A tautonym is a scientific name of a species in which both parts of the name have the same spelling, for example Rattus rattus. The first part of the name is the name of the genus and the second part is referred to as the specific epithet in the International Code of Nomenclature for algae, fungi, and plants and the specific name in the International Code of Zoological Nomenclature.
Tautonymy (i.e., the usage of tautonymous names) is permissible in zoological nomenclature (see List of tautonyms for examples). In past editions of the zoological Code, the term tautonym was used, but it has now been replaced by the more inclusive "tautonymous names"; these include trinomial names such as Gorilla gorilla gorilla, and Bison bison bison.

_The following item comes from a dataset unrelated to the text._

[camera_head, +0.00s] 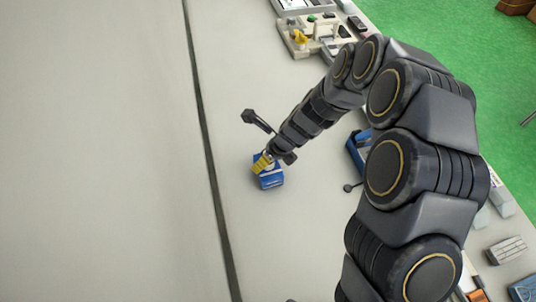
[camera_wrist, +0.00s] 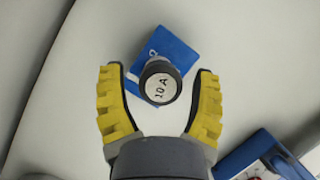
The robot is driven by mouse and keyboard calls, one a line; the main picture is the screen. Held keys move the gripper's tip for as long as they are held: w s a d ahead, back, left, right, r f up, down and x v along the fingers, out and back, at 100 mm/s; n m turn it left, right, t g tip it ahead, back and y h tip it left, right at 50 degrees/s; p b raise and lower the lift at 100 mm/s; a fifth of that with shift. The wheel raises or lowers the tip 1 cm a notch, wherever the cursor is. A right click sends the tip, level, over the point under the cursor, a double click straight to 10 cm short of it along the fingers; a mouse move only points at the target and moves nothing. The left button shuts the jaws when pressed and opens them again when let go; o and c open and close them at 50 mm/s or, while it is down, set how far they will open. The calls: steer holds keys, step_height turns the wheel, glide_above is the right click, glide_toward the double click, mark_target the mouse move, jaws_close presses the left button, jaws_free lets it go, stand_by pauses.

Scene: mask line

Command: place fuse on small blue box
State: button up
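The small blue box (camera_head: 270,181) sits on the light grey surface near the picture's middle. It also shows in the wrist view (camera_wrist: 183,55). The fuse (camera_wrist: 159,88) is a dark round piece with a white face marked "10 A". In the wrist view it overlaps the blue box and appears to stand on it; their contact is hidden. My gripper (camera_head: 263,163) is right at the box in the head view. Its yellow fingers (camera_wrist: 160,75) are spread to either side of the fuse, with a visible gap on both sides. The fuse cannot be made out clearly in the head view.
A larger blue item (camera_head: 356,150) lies to the right, partly behind my arm; a blue item (camera_wrist: 245,158) also shows at the wrist view's lower right. A beige fixture (camera_head: 312,38) stands at the back. A dark seam (camera_head: 207,150) crosses the surface; the left side is clear.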

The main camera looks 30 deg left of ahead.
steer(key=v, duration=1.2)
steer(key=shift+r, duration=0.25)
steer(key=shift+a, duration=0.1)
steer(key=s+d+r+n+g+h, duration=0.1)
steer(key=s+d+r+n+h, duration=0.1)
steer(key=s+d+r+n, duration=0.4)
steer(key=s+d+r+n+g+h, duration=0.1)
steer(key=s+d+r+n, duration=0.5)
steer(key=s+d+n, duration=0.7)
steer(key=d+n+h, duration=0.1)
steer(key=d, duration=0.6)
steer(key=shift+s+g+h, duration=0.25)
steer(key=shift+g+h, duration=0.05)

For animals, a tautonym implicitly indicates that the species is the type of its genus. This can also be indicated by a species name with the specific epithet typus or typicus, although more commonly the type species is designated another way.
In the current rules for botanical nomenclature (which apply retroactively), tautonyms are explicitly prohibited. One example of a botanical tautonym is 'Larix larix'. The earliest name for the European larch is Pinus larix L. (1753) but Gustav Karl Wilhelm Hermann Karsten did not agree with the placement of the species in Pinus and decided to move it to Larix in 1880. His proposed name created a tautonym. Under rules first established in 1906, which are applied retroactively, 'Larix larix' does not and cannot exist (as a formal name). In such a case either the next earliest validly published name must be found, in this case Larix decidua Mill. (1768), or (in its absence) a new epithet must be published.
However, it is allowed for both parts of the name of a species to mean the same (pleonasm), without being identical in spelling. For instance, Arctostaphylos uva-ursi means bearberry twice, in Greek and Latin respectively; Picea omorica uses the Latin and Serbian terms for a pine.
Instances that repeat the genus name with a slight modification, such as Lycopersicon lycopersicum (Greek and Latinized Greek, a rejected name for the tomato) and Ziziphus zizyphus, have been contentious, but are in accord with the Code of Nomenclature.